Records from a data source:
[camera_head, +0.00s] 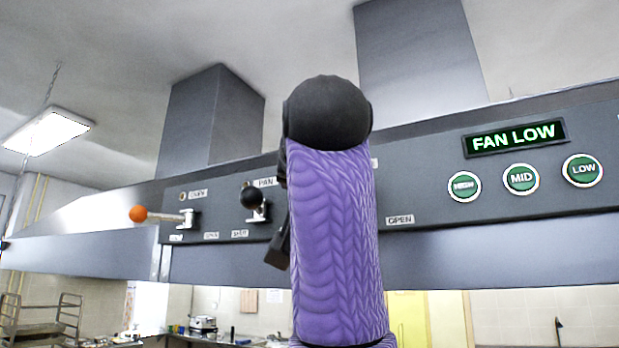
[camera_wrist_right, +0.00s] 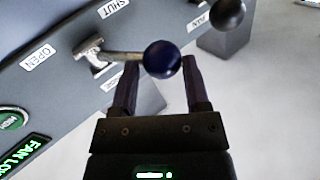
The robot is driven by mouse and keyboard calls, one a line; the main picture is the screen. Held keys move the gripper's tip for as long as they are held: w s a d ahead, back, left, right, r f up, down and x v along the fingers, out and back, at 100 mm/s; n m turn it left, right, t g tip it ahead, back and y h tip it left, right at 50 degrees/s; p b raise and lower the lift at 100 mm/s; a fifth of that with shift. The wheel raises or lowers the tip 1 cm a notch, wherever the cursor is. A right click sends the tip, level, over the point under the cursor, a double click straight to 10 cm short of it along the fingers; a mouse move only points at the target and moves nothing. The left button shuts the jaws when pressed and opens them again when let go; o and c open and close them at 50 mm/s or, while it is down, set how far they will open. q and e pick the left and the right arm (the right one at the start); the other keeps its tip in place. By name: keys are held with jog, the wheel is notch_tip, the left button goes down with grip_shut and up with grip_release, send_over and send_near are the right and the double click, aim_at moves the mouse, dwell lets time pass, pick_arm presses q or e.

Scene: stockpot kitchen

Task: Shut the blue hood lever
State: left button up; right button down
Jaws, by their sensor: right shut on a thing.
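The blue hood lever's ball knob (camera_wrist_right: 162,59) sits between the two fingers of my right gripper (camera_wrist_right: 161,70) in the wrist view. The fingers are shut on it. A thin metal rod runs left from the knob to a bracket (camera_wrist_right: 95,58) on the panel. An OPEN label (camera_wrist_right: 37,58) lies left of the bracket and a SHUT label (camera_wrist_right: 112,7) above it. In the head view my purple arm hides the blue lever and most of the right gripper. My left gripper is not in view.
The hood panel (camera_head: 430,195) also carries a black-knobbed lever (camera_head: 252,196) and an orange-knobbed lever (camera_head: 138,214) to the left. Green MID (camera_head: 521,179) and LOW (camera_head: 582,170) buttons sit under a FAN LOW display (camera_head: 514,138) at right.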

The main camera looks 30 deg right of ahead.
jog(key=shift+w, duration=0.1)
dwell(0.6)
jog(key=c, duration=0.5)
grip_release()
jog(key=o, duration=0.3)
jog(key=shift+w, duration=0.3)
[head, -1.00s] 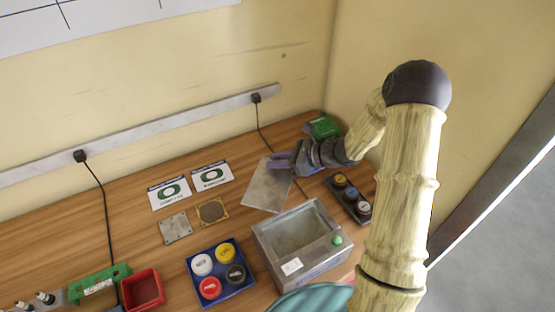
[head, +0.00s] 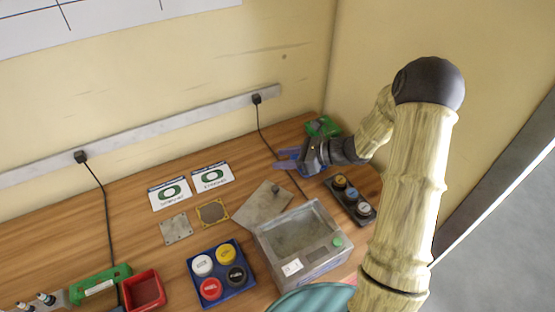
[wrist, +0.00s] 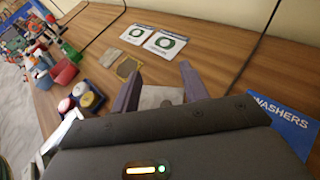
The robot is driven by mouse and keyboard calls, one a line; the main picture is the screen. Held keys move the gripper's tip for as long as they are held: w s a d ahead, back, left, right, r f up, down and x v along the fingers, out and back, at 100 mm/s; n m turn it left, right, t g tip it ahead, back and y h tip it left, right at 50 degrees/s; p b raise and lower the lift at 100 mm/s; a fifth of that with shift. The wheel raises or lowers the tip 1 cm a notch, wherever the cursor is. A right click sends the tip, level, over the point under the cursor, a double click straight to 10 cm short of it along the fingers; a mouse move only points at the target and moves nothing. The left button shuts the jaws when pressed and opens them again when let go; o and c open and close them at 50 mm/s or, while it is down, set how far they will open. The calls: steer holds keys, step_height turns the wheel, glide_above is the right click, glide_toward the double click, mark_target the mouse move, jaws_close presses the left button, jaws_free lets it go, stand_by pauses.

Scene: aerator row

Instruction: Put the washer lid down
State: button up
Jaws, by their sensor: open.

* * *

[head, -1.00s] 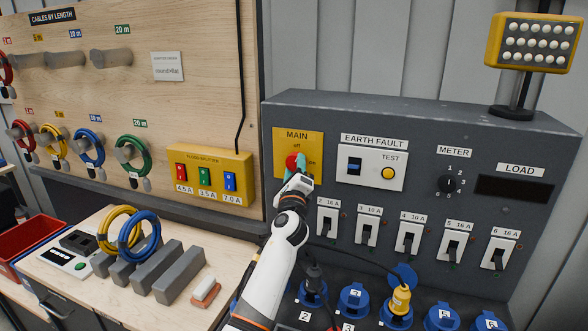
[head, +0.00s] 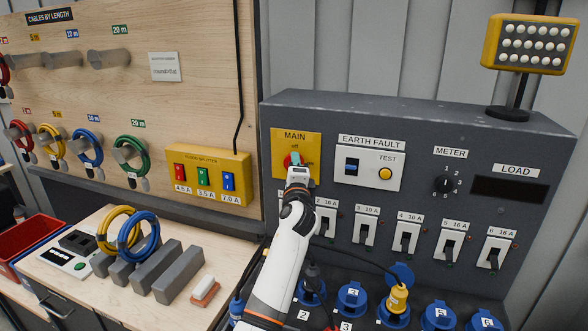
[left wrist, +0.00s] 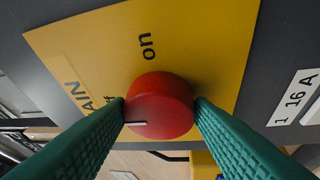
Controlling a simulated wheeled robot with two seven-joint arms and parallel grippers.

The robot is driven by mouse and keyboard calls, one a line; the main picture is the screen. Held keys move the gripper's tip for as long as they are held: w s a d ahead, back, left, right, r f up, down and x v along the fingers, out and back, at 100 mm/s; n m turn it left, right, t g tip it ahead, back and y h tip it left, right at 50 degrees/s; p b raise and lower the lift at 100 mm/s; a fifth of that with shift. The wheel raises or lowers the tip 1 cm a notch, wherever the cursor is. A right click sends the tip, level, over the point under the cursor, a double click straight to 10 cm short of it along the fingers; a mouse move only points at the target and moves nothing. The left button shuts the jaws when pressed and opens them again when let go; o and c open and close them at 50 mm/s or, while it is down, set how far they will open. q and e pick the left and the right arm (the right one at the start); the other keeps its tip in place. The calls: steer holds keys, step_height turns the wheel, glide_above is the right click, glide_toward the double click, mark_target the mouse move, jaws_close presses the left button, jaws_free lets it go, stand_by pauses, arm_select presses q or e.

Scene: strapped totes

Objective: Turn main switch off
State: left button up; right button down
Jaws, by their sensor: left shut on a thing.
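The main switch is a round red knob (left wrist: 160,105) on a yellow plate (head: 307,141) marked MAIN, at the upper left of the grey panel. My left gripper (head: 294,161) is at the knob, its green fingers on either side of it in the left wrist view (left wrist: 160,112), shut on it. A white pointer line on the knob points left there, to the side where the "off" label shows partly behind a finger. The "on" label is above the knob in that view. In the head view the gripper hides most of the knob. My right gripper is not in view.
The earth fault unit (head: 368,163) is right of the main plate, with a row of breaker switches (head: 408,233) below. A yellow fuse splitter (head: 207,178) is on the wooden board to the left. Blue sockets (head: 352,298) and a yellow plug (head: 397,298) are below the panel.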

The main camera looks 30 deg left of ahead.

* * *

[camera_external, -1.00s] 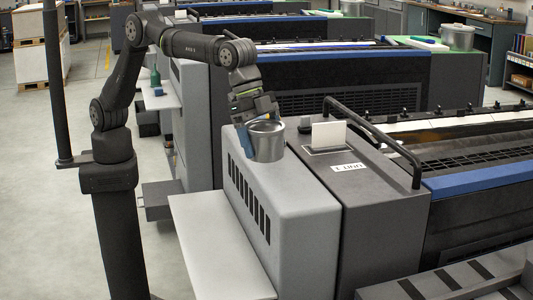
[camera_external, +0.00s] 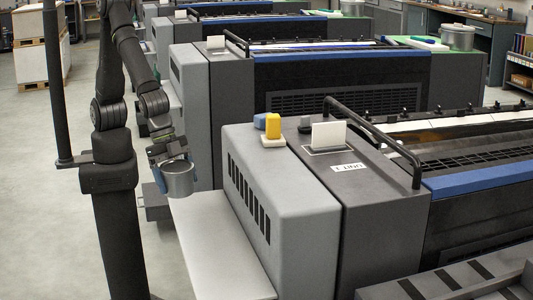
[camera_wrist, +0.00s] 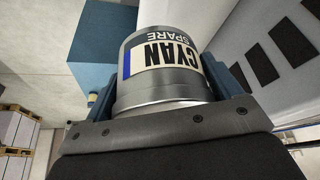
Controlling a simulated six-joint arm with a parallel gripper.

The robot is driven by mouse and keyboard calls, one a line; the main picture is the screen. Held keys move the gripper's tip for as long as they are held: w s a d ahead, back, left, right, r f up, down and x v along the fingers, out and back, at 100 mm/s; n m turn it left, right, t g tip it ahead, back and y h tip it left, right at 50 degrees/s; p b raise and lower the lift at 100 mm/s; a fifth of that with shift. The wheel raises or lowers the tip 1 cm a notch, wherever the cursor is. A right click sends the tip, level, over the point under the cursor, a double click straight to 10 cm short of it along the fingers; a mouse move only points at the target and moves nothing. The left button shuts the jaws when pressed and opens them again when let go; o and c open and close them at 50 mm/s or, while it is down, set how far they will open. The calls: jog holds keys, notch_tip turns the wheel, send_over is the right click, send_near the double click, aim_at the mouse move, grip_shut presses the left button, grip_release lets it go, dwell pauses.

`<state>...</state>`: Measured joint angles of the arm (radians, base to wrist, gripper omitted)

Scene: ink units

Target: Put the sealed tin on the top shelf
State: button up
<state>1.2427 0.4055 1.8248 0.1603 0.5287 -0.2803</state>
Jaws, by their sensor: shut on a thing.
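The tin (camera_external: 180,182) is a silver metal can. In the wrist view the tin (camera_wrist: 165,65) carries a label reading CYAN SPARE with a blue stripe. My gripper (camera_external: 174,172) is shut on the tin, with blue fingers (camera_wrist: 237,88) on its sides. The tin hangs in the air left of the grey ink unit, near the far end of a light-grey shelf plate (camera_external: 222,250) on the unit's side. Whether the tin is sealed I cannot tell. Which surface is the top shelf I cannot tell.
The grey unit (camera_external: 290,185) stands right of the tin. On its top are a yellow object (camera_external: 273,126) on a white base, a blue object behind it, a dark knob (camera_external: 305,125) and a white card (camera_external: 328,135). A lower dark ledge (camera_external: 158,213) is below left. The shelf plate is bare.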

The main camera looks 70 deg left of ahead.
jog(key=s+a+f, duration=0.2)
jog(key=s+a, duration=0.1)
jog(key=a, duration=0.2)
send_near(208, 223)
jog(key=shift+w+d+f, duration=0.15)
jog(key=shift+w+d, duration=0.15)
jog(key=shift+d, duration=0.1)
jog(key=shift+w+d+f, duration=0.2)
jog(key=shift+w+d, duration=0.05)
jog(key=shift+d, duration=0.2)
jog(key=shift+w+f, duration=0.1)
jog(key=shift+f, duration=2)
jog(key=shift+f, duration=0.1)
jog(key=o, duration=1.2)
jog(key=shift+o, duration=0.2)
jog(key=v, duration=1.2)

**STATED PROBLEM:**
Look back at the data above. Transcribe exactly the lines starting at the line that contains "Scene: ink units" and ending at the line that contains "<state>1.2427 0.4055 1.8248".

**FINISHED ANSWER:**
Scene: ink units

Target: Put the sealed tin on the top shelf
State: button up
<state>1.2427 0.4055 1.8248 0.1603 0.5287 -0.2803</state>

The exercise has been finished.